I get why women are at once mysterious and hard to live with. My poor spouse, who had already been to St. Petersburg as a child and had no real desire to return, agreed to spend one of our precious vacations on just that, a trip to Russia, because it was one of the countries I felt I had to see before I go. It was not something that was going to get better with time or go away all together. Without much ado, he agreed to the plan. He did it as a favor to me.
I have always wanted to go to Russia, but I was also somewhat worried that it would kind of a scary place. I love the onion domed architecture and the culture that produced such a rich literature, but I was wary of a place that had produced Stalin and Putin in recent years and a whole string of despots throughout it's history. I decided up front that we would need a guide, that I couldn't just hope for the best, which is how we usually travel.

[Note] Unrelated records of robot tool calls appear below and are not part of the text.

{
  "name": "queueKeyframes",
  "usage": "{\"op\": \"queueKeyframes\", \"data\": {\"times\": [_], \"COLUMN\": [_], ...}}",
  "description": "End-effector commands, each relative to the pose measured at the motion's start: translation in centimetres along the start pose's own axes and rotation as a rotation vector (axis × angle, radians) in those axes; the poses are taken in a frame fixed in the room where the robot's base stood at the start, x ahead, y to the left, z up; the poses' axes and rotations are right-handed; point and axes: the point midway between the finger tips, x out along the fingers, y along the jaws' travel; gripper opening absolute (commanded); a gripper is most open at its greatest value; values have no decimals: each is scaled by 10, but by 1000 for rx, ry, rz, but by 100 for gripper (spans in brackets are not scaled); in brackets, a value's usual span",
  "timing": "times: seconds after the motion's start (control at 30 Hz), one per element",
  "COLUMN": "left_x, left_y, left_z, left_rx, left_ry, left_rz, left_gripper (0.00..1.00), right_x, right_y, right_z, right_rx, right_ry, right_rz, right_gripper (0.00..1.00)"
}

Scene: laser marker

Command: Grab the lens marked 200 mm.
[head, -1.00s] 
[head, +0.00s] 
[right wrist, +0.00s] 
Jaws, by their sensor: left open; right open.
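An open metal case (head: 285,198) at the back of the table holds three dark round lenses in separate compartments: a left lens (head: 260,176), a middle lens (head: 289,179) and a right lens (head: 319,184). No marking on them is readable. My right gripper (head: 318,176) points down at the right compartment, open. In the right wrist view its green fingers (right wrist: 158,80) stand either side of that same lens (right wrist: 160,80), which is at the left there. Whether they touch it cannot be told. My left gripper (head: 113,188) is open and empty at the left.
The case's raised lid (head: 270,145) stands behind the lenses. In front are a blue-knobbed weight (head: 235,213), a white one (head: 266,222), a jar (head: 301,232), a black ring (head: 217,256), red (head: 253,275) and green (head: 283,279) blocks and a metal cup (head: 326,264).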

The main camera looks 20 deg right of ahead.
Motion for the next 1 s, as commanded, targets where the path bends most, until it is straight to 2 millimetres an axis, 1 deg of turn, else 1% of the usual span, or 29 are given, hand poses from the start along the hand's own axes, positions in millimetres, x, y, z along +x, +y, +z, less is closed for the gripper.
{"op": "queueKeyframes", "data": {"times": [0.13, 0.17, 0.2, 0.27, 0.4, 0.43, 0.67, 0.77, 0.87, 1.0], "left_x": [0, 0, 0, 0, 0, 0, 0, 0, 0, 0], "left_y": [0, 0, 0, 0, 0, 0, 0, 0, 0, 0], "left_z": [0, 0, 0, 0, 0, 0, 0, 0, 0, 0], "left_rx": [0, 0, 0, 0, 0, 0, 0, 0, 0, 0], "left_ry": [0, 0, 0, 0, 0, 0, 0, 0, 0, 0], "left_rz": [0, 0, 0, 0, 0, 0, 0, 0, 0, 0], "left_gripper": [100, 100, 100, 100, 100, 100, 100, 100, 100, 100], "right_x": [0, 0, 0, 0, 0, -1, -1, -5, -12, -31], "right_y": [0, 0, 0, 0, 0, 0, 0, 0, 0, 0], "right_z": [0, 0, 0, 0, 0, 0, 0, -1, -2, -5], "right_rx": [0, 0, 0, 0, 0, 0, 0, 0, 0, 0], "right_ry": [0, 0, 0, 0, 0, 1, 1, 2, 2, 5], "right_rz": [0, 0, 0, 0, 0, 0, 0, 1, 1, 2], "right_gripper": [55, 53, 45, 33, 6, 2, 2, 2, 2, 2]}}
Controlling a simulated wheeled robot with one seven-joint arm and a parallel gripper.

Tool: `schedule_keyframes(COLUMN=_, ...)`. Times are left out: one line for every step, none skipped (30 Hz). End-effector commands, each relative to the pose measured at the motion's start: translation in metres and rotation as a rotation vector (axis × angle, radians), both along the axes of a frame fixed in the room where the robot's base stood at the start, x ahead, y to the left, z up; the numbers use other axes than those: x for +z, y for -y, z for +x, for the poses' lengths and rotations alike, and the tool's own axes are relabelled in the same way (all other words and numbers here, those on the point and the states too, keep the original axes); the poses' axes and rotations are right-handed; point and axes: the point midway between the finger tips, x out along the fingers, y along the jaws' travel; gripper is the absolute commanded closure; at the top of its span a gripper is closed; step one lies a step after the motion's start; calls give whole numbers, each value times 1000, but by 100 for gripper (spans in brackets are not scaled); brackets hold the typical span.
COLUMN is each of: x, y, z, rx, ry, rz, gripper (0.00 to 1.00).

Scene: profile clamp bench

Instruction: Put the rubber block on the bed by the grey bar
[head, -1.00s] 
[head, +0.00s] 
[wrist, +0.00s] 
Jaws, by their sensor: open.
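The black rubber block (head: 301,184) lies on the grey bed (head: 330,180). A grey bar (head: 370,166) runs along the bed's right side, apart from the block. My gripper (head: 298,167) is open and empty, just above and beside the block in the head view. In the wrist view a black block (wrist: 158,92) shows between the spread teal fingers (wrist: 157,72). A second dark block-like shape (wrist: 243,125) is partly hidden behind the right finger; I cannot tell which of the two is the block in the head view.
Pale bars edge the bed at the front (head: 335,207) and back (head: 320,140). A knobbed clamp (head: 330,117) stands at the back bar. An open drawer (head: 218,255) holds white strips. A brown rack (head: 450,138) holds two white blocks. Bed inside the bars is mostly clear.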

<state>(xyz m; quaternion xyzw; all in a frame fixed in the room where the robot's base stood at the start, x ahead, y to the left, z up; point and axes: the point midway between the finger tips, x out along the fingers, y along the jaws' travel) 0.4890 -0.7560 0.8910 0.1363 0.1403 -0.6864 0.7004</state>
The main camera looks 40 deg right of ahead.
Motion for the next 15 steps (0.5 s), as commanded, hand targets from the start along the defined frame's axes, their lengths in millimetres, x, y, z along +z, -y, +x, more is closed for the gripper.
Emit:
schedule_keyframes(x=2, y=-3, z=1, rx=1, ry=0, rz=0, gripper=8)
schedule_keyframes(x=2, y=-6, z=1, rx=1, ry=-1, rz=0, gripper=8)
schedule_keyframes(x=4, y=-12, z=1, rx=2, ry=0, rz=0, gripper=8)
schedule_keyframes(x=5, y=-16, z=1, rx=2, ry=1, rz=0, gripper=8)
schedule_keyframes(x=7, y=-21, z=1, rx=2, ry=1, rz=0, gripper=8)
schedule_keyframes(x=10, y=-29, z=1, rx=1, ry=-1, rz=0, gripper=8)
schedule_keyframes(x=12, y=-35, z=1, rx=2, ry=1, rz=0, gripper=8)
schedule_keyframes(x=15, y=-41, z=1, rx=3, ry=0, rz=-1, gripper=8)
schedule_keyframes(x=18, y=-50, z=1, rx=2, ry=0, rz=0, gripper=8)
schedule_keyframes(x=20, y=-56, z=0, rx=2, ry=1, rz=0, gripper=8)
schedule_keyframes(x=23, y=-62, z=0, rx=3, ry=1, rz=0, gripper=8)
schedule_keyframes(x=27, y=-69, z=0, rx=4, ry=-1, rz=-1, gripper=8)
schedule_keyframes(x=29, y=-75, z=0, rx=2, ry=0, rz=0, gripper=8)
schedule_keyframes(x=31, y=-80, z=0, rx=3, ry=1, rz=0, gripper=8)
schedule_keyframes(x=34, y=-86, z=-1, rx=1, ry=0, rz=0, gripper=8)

We like to go with a dictionary and a phrasebook and the kindness of strangers as a rule, but I felt like Russia would be an exception.
I turns out that I had it all wrong. I wanted to see Moscow, but I wasn't excited about it. The fact that I loved Moscow was my first hint that I had been wrong about it from the beginning. One of the persistent questions was how they were being perceived in the press, and the answer was not well at all, of course, and it has had the inevitable effect on tourism. This picture accurately reflects how I think about Moscow, a mix of new and old, ethnically diverse and all around surprising.